**REQUIREMENT**
The data below should be printed in full, exactly, and without any of its images.

**SOURCE DATA**
+ + + + +

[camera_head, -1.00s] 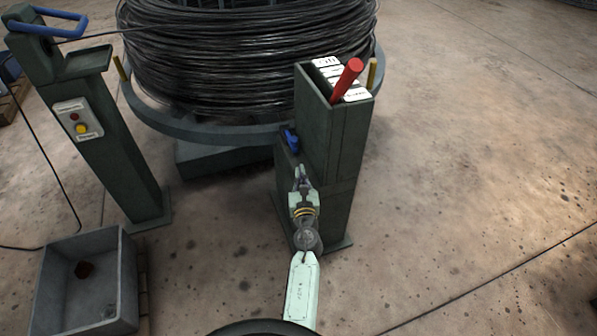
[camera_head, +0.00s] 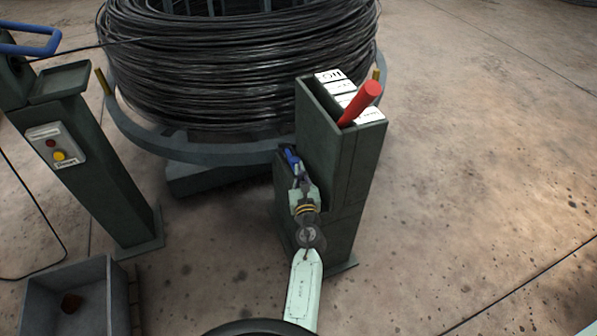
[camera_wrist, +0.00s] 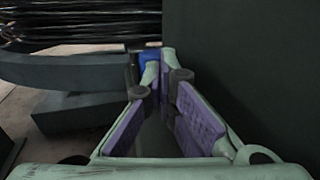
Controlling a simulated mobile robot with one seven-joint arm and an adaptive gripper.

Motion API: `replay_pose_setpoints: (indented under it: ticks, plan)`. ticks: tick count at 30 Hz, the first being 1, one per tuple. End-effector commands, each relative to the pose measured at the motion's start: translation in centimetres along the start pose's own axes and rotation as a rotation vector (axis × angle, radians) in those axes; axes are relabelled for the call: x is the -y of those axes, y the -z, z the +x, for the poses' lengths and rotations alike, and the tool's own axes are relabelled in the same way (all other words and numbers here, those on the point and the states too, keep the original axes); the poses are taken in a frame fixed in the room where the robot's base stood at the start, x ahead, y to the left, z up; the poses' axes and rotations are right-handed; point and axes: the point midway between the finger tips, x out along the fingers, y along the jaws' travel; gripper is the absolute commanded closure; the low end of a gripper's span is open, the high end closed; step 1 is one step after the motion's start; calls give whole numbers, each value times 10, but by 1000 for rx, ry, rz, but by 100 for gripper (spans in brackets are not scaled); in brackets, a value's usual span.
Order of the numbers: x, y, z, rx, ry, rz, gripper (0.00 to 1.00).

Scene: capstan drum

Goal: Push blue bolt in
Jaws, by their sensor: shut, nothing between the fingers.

+ + + + +

**EXPECTED ANSWER**
[camera_head, -1.00s] 
[camera_head, +0.00s] 
[camera_wrist, +0.00s] 
Controlling a simulated mobile robot with one seven-joint arm and an adaptive gripper.

Motion API: `replay_pose_setpoints: (indented under it: ticks, plan)`. ticks: tick count at 30 Hz, the first being 1, one per tuple. End-effector commands, each relative to the pose measured at the motion's start: translation in centimetres along the start pose's own axes and rotation as a rotation vector (axis × angle, radians) in those axes; axes are relabelled for the call: x is the -y of those axes, y the -z, z the +x, for the poses' lengths and rotations alike, and the tool's own axes are relabelled in the same way (all other words and numbers here, those on the point and the states too, keep the original axes); the poses are taken in a frame fixed in the room where the robot's base stood at the start, x ahead, y to the left, z up; the poses' axes and rotations are right-handed; point and axes: the point midway between the finger tips, x out along the fingers, y along the jaws' travel; gripper is the absolute commanded closure; the low end of a gripper's span is open, the high end closed; step 1 is one step after the motion's start; calls give whole numbers, each value times 10, but by 1000 for rx, ry, rz, but by 100 for gripper (spans in brackets are not scaled); in brackets, a value's usual span.
Order of the numbers: x, y, z, rx, ry, rz, gripper (0.00 to 1.00).

Scene: capstan drum

Goal: Push blue bolt in
Jaws, by their sensor: shut, nothing between the fingers.

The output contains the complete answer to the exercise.